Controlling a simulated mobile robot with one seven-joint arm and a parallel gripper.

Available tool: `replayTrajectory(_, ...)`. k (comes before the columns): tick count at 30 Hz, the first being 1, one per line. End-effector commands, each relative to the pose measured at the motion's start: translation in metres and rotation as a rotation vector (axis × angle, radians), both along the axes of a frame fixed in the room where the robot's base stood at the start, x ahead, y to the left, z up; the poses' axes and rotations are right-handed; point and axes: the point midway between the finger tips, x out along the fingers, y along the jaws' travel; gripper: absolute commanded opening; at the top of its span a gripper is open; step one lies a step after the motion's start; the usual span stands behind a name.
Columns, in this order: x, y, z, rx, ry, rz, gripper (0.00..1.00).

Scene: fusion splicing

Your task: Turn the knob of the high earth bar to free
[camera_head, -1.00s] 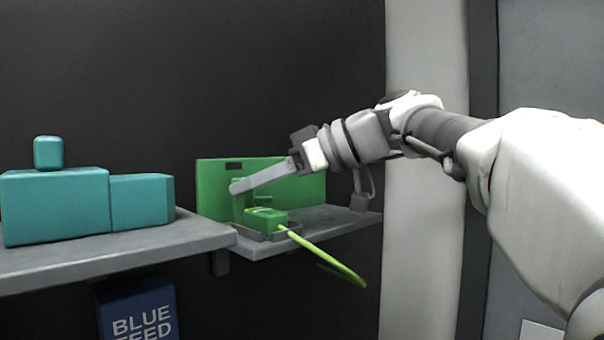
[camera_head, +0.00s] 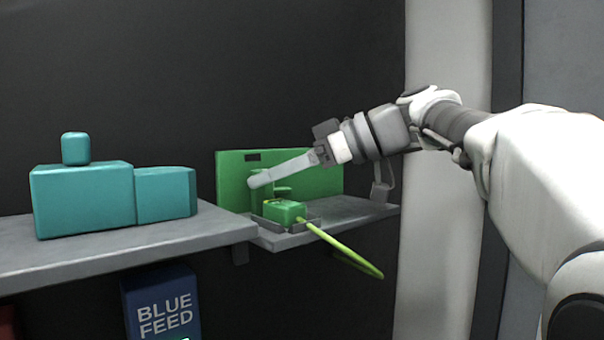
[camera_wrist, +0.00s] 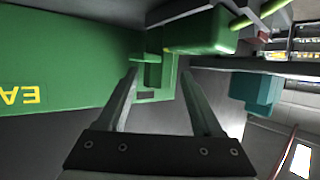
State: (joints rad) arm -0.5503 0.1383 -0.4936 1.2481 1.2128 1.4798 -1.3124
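The high earth bar is a green panel (camera_head: 325,174) with a green block (camera_head: 285,211) in front of it, on a grey shelf. The panel (camera_wrist: 50,70) also shows in the wrist view, with yellow letters "EA" upside down. A small green upright part (camera_wrist: 153,76), perhaps the knob, stands between my fingertips in the wrist view. My gripper (camera_head: 260,180) reaches in from the right, its fingers in front of the panel and just above the block. In the wrist view my gripper (camera_wrist: 158,72) has its fingers apart. I cannot tell whether they touch the green part. The knob's setting is not readable.
A yellow-green cable (camera_head: 340,246) runs from the block over the edge of the grey shelf (camera_head: 350,209). Teal blocks (camera_head: 82,200) stand on the shelf at left. A dark blue "BLUE FEED" box (camera_head: 163,303) is below. A dark wall stands behind.

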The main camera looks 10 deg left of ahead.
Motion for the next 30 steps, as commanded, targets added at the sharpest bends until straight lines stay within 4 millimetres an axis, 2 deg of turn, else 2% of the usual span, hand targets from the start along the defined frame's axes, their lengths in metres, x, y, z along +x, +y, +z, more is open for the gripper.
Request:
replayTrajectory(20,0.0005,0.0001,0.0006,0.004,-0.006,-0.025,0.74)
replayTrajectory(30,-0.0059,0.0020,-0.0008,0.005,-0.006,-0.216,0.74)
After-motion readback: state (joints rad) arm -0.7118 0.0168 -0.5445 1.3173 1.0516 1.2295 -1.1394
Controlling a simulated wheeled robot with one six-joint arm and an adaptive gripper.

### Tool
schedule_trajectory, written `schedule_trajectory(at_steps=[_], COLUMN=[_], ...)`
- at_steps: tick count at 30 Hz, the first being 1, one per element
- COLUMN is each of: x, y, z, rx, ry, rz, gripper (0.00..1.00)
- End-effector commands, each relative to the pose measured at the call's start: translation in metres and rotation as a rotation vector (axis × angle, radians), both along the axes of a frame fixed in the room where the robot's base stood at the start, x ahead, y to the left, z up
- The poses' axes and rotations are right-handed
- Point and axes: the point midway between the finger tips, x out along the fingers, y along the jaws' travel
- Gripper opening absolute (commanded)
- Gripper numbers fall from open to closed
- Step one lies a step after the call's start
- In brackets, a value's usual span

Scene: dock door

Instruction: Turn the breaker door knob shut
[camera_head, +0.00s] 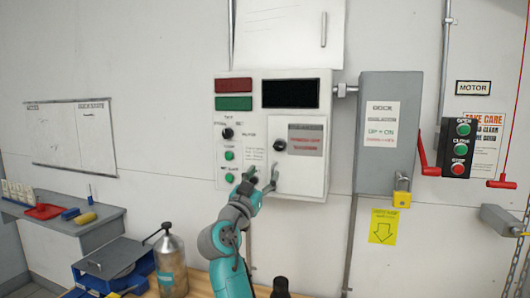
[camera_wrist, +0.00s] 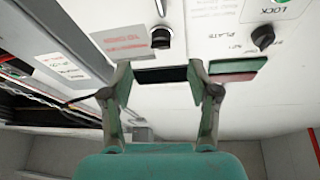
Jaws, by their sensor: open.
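The breaker door (camera_head: 310,175) is a small white door on the lower right of the white control panel (camera_head: 245,83). It appears to lie against the panel front; I cannot tell if it is fully shut. Its black round knob (camera_head: 279,145) sits near the door's upper left, beside a grey label with red text.
A black selector knob (camera_head: 227,133) and green buttons (camera_head: 229,155) sit left of the door. A grey switch box (camera_head: 388,150) with a red lever and yellow padlock (camera_head: 402,193) stands to the right. A metal bottle (camera_head: 171,265) and blue bin stand on the bench below.

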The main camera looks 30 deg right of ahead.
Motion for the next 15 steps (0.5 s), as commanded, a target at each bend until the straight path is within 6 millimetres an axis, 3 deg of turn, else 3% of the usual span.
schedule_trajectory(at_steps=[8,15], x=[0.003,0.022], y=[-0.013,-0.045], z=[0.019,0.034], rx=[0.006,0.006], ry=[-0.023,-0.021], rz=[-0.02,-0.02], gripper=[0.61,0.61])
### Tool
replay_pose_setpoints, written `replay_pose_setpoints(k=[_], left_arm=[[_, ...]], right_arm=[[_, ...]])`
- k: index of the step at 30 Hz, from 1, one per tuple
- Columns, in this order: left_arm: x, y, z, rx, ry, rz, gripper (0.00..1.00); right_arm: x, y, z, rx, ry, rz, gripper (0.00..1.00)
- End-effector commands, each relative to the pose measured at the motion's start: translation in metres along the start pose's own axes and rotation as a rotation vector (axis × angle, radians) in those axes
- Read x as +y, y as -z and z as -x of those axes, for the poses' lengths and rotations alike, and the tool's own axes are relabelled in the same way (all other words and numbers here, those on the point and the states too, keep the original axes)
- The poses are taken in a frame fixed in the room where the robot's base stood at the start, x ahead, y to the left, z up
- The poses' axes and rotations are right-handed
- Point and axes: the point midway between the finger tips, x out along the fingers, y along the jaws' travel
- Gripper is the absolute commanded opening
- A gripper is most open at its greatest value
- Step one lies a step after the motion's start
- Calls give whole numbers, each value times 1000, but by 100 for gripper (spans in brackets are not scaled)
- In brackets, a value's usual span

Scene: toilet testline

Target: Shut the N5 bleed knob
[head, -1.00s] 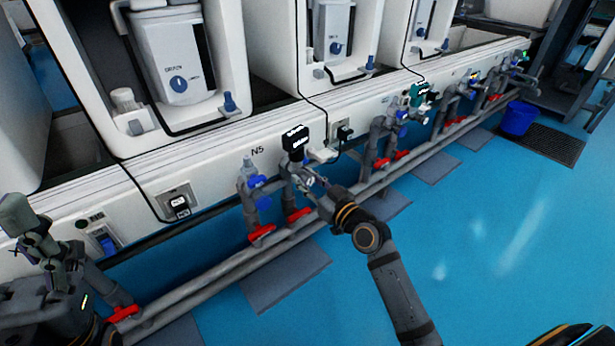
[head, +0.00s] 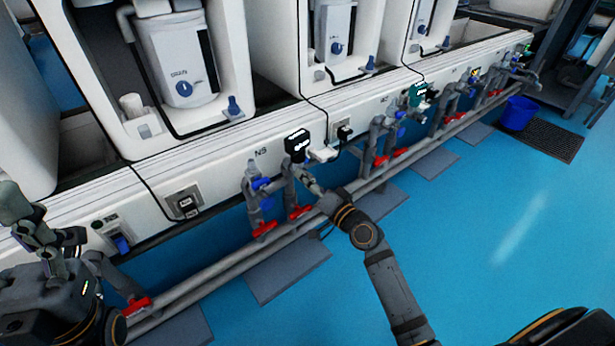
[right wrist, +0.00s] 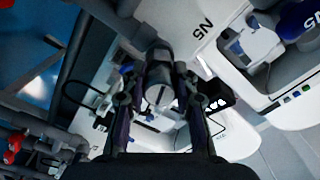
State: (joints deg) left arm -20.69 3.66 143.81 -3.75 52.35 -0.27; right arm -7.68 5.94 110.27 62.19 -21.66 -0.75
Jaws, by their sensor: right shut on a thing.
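The N5 station is marked by its label (head: 261,153) on the white panel. My right gripper (head: 309,184) is at the pipework just right of and below that label, under a small black display box (head: 297,143). In the right wrist view, a grey round knob (right wrist: 157,93) with a slot line across its face lies between the two fingers of the right gripper (right wrist: 160,100), which is shut on it. This appears to be the N5 bleed knob; in the head view the gripper hides it. My left gripper (head: 20,215) is at the far left edge, away from N5; its jaw opening is unclear.
Red-handled valves (head: 264,228) and a blue fitting (head: 262,185) sit close left of the right gripper. Long grey pipes (head: 240,262) run along the panel's foot. Blue floor (head: 480,230) is open at right; a blue bin (head: 518,113) stands farther off.

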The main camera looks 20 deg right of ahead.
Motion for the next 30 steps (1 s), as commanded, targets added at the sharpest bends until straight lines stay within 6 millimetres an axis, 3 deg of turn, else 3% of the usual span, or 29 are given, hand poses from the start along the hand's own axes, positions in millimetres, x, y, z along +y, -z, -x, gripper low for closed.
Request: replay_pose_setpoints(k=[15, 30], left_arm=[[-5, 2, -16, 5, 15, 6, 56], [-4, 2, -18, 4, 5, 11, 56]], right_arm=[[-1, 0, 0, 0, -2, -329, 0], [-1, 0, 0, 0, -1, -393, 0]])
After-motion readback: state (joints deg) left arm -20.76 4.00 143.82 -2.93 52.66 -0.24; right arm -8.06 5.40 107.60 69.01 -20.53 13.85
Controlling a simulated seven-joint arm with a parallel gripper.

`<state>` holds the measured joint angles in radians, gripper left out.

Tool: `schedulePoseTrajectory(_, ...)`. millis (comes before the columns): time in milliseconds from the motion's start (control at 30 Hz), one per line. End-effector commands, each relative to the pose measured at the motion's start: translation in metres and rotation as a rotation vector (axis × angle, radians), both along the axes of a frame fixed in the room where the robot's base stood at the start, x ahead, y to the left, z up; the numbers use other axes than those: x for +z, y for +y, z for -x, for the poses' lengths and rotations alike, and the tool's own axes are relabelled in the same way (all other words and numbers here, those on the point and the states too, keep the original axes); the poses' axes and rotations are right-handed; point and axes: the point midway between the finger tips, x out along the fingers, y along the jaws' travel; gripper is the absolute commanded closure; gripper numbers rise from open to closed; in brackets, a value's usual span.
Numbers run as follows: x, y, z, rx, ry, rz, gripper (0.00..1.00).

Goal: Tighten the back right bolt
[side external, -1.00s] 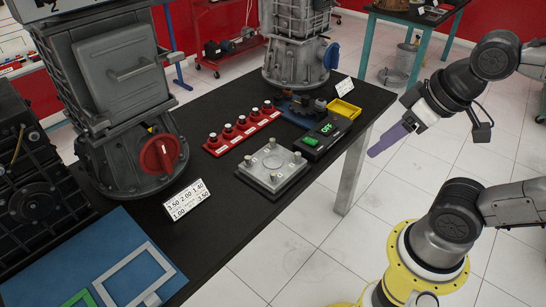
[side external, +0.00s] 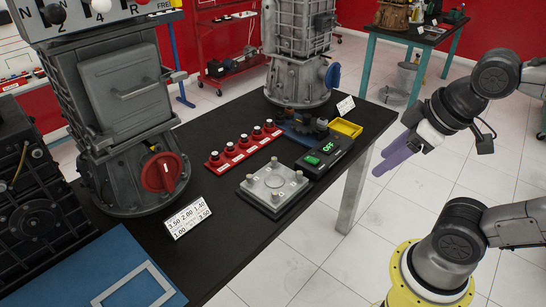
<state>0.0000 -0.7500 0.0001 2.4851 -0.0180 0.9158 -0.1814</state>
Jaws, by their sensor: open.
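A square grey metal plate (side external: 262,203) lies on the black table, with one bolt near each corner. The bolts in the side view are a rear one (side external: 275,168), a right one (side external: 298,177), a left one (side external: 252,185) and a front one (side external: 275,197). How far each is screwed in is too small to tell. My gripper (side external: 379,164) has purple fingers, parted and empty. It hangs in the air off the table's right edge, well to the right of the plate and touching nothing.
A black box with a green button and "OFF" display (side external: 322,158) stands just right of the plate. A red-handled machine (side external: 115,110) stands left.

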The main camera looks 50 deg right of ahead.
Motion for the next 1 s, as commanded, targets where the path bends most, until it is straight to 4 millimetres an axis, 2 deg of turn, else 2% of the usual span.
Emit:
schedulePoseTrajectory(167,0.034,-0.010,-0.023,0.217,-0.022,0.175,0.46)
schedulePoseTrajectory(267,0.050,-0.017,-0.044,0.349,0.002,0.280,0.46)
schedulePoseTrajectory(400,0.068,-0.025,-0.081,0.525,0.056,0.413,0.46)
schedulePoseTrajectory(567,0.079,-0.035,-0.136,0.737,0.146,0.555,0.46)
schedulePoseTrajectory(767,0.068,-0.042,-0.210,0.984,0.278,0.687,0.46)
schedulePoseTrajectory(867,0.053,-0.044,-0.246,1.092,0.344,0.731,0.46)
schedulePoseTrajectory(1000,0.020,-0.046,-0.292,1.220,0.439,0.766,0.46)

** What the task requires **
The material above holds pictures; leave them out. Repeat exactly the lines from the one containing "- Step one lies a step after the motion's" through the one containing "State: (joints deg)", and nothing else.

** Full output **
- Step one lies a step after the motion's start
- Calls give whole numbers, each value times 1000, but by 100 for gripper (spans in brackets are not scaled)
- In brackets, a value's usual span

Scene: toilet testline

Target: Shut the N5 bleed knob
[head, -1.00s] 
[head, +0.00s] 
[right wrist, +0.00s] 
State: (joints deg) left arm -20.69 3.66 143.81 -3.75 52.35 -0.27; right arm -7.68 5.94 110.27 62.19 -21.66 -0.75

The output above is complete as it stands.